5 Applications of Vector-OLE

In the previous section we used vector-OLE only as a tool to obtain OLE. However, there are applications where vector-OLE is precisely what we need.

First, it is easy to see that a secure multiplication of an \(n\times n\) matrix by a length-n vector reduces to n instances of width-n vector-OLE. Therefore, using our implementation of vector-OLE, it is straightforward to multiply a matrix by a vector with \(O(n^2)\) field operations, which is asymptotically optimal, and with a small concrete overhead. This can be used as a building block for other natural secure computation tasks, such as matrix multiplication and other instances of secure linear algebra; see [17, 44] for other examples and motivating applications.
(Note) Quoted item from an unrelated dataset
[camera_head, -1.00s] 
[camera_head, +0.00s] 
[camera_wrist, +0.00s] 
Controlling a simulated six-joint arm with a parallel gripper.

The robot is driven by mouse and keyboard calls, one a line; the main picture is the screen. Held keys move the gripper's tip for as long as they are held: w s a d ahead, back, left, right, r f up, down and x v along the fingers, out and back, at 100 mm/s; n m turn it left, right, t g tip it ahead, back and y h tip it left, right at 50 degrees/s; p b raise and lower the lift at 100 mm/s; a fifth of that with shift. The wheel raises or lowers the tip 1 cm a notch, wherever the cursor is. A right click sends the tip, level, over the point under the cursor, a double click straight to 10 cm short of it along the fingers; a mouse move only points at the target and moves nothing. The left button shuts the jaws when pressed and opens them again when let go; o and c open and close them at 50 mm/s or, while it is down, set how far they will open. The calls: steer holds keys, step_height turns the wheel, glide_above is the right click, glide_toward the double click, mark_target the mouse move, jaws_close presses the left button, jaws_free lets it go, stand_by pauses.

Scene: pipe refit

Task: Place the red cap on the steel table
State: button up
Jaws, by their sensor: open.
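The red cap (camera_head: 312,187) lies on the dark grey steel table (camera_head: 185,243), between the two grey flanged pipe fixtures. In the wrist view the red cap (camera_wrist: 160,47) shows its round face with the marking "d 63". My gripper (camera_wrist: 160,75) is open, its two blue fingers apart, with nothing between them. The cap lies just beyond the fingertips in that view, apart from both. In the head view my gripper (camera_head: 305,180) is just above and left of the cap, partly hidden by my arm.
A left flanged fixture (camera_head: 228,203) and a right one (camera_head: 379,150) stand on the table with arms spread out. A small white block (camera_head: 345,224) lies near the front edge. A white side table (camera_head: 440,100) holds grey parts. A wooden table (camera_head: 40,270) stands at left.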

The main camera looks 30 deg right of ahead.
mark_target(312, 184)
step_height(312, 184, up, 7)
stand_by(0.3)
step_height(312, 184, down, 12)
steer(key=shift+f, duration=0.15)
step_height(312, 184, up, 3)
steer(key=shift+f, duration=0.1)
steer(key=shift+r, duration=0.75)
Another class of applications is where a party holds some object that needs to be compared to entries in a database held by another party. The characteristic property is that the input of party is fixed whereas the input from the other party varies (as we run through the database). A good example is secure face recognition, where a face has been measured in some location and we now want to securely test if the measurement is close to an object in a database – containing, say, suspects of some kind. This reduces to computing the Euclidean distance from one point in a space of dimension m (say) to n points in the same space, and then comparing these distances, perhaps to some threshold. It is clearly sufficient to compute the square distance, so this means that what we need to compute will numbers of form

$$\sum _i (x_i-y^j_i)^2 = \sum _i x_i^2 + (y^j_i)^2 - 2x_iy^j_i,$$

where \((x_1,...,x_m)\) is the point held by the client, and \((y_1^j,...,y_m^j)\) is the \(j'th\) point in the database. Clearly, additive shares of \(x_i^2\) and \((y^j_i)^2\) can be computed locally, while additive shares of \(2x_iy^j_i\) can be done using vector-OLE, namely we fix i and compute \(2x_i \cdot (y^1_i,..., y^n_i)\).
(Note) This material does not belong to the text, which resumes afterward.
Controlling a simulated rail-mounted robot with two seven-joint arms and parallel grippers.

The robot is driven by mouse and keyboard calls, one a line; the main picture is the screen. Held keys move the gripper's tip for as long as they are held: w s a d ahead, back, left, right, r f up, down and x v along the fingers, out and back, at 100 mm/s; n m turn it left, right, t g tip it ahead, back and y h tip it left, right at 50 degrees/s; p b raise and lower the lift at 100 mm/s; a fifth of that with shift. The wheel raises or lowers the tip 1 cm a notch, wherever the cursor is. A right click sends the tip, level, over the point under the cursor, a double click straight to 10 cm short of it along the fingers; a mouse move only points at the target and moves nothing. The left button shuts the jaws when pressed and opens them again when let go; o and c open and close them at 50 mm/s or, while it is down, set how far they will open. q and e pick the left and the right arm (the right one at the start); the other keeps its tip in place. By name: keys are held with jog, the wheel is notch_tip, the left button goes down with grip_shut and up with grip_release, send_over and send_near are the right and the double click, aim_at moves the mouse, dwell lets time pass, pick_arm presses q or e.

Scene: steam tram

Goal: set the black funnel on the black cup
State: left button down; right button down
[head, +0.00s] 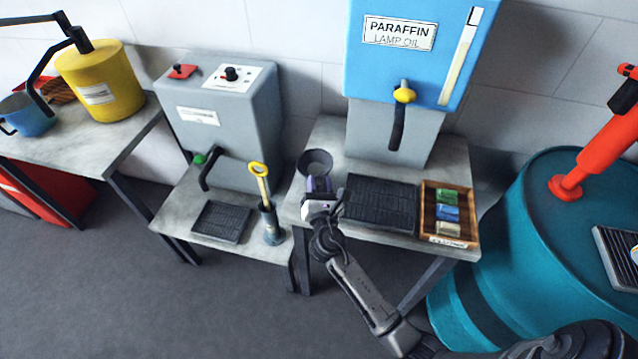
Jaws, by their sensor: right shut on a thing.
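The black funnel (315,162) shows as a dark, round, wide-rimmed shape at the left back of the right-hand bench. My right gripper (319,184) reaches in from the lower right and is shut on the funnel's near side. The funnel's lower part is hidden by the gripper, and I cannot tell whether it touches anything below. I cannot make out a separate black cup; it may be hidden behind the funnel or gripper. My left gripper is not in view.
The blue paraffin tank (418,65) with its black tap stands behind a black grate (380,203). A wooden tray (429,211) of small coloured blocks lies to the right. On the lower left bench, a dark container (271,229) holds a yellow-handled tool. A teal drum (540,225) stands at right.

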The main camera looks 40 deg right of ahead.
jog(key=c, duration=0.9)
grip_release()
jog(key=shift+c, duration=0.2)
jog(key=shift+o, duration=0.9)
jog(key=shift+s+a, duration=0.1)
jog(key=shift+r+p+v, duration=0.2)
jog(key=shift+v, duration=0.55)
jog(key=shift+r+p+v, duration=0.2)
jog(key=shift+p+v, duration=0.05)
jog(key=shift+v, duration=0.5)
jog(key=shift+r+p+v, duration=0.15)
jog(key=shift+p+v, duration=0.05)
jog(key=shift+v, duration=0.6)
Once we have additive shares of the square distances, the comparisons can be done using standard Yao-garbling. Since this only requires small circuits whose size is independent of the dimension m, this can be expected to add negligible overhead.

We note that the secure face recognition problem was considered in [21], where a solution based on Paillier encryption was proposed (see [50] for optimizations). This adds a very large computational overhead compared our solution, since an exponentiation is required for each product \(2x_iy^j_i\).
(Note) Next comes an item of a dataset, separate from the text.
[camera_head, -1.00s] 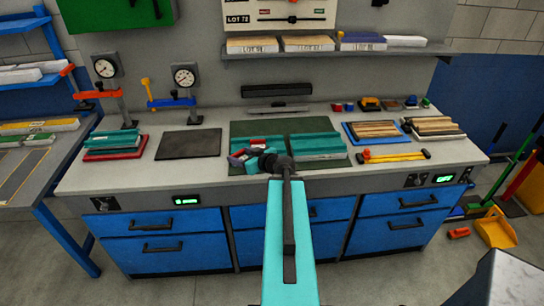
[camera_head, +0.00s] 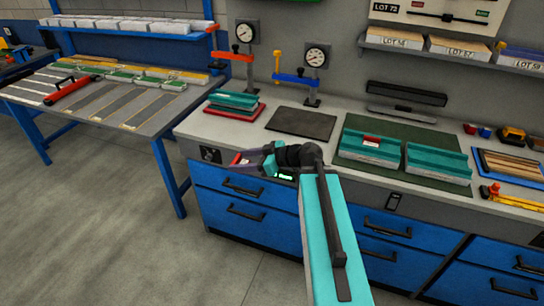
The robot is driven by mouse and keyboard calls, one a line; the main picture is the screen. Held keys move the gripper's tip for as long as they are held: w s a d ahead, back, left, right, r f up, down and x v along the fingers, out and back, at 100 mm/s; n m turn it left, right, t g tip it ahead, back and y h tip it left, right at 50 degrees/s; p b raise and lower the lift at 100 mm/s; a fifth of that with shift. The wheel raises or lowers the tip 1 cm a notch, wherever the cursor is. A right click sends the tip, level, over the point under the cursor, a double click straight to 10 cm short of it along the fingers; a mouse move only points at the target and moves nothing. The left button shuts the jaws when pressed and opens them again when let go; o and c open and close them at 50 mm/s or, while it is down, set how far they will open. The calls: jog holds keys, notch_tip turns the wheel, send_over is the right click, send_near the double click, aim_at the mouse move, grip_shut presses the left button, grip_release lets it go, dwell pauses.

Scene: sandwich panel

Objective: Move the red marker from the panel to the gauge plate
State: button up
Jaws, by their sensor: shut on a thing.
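My gripper (camera_head: 246,172) is shut on a small red thing (camera_head: 237,158), which looks like the red marker and is mostly hidden by the jaws. It is held out in front of the bench's front edge, left of my arm. Two teal panels with pale cores lie on a green mat (camera_head: 455,185). The left panel (camera_head: 358,153) bears another small red and white piece (camera_head: 371,141); the right panel (camera_head: 440,163) is bare on top. A dark flat plate (camera_head: 302,122), which looks like the gauge plate, lies empty on the bench by the dial gauges, beyond my gripper.
Two dial gauges on stands, one with a red arm (camera_head: 236,57) and one with a blue arm (camera_head: 297,79), rise behind the plate. A teal panel on a red tray (camera_head: 233,113) lies left of it. A grey side table (camera_head: 110,95) stands further left, with open floor before it.

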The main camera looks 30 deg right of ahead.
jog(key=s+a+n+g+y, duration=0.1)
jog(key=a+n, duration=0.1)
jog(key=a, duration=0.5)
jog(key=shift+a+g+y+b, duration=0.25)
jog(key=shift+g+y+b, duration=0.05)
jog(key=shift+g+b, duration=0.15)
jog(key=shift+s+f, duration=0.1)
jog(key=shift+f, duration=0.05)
Similar applications of vector-OLE can apply in many other contexts of securely computing on numerical data that involve computations of low-degree polynomials. See, e.g., [16, 24] and references therein for some recent relevant works in the context of secure machine learning.

6 Implementation

We have implemented the vector-OLE protocol. This is the most practical of our constructions and, as we explained in the previous section, it has applications of its own, even without the conversion to OLEs of width 1.

6.1 Choice of the Matrix M

For the vector OLE protocol, we need a fast pseudorandom matrix M (see Assumption 2). For this, we have chosen to use a random d-sparse matrix for a suitable constant d. This means we are basing ourselves on Assumption 6 from Sect. 7, which essentially just says that a random d-sparse matrix is likely to satisfy a good “expansion” property which leads to pseudorandomness (i.e., satisfy Assumption 2). In particular, to get b bits of security, we select the size of M, such that, except with tiny probability, every set S of at most b rows have joint support which is larger than |S| (i.e., S is non-shrinking). This level of expansion is somewhat optimistic, but still seems to defend against known attacks. (See the discussion in Sect. 7.)

In the earlier theory sections we have assumed that the number rows in M is \(\varTheta (k^3)\). This was because we wanted to amortize away the \(O(k^3)\) amount of work needed to do Gaussian elimination using the top part of the matrix. However, to achieve this number of rows in the concrete security analysis we would need to go to rather large values of k, and this would create some issues with memory management. Hence, to get a more practical version with a relatively small footprint, we chose to settle for \(O(k^2)\) rows. Then, for 80-bit security and \(d=10\) it turns out that we will need approximately \(k=182\) columns and \(k^2\) rows, while for 100-bit security we need \(k=240\).

Note that once the number of rows and columns is fixed, this also fixes the parameters uv from the vector OLE protocol.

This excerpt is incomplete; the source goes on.